● **Exercise goal**: Within the material below, find each line bearing the word "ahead" and present it.

● **Collected data**:
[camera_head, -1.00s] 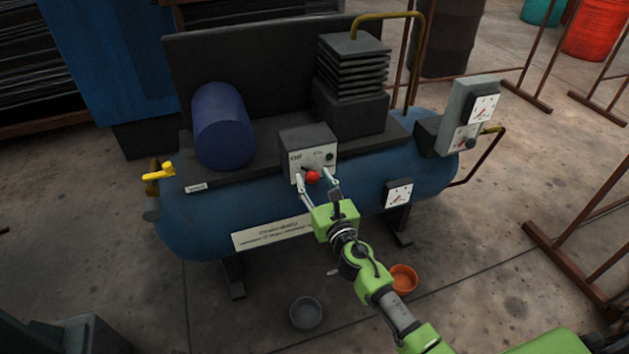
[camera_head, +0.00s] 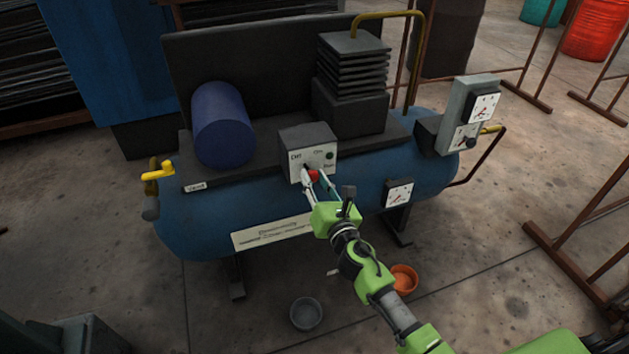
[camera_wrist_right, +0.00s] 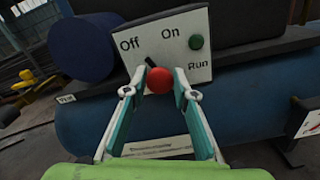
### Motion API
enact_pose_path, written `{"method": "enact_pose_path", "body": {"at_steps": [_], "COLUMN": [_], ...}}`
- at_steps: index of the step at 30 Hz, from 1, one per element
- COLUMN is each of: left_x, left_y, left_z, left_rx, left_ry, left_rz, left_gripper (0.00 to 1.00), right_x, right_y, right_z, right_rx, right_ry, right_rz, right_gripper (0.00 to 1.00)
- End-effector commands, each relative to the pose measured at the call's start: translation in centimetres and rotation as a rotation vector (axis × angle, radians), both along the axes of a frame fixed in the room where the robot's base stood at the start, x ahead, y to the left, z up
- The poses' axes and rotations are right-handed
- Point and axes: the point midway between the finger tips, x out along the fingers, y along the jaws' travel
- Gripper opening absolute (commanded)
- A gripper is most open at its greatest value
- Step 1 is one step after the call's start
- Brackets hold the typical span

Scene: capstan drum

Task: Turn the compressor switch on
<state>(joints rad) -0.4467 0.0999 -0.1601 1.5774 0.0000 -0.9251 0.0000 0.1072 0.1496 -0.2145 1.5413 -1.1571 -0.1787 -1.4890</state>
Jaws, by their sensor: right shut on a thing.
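The compressor switch has a red knob (camera_head: 313,175) on the front of a grey control box (camera_head: 309,139) on the compressor's blue tank. The right wrist view shows the red knob (camera_wrist_right: 159,80) with a dark lever behind it, tilted up and left toward the "Off" label (camera_wrist_right: 129,44). The "On" label (camera_wrist_right: 170,39) is above and to its right. My right gripper (camera_head: 314,177) is at the box front, its fingers closed around the red knob; they also show in the wrist view (camera_wrist_right: 160,88). My left gripper is not in view.
A green button (camera_wrist_right: 196,42) marked "Run" is at the right of the box face. Gauges (camera_head: 398,193) are on the tank's right side. A yellow valve handle (camera_head: 158,171) is at the left end. Grey (camera_head: 306,313) and orange (camera_head: 404,279) bowls are on the floor.

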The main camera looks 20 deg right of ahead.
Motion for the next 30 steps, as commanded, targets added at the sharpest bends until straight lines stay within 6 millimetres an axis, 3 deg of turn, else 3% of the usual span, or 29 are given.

● **Exercise solution**:
- End-effector commands, each relative to the pose measured at the call's start: translation in centimetres and rotation as a rotation vector (axis × angle, radians), both along the axes of a frame fixed in the room where the robot's base stood at the start, x ahead, y to the left, z up
The main camera looks 20 deg right of ahead.

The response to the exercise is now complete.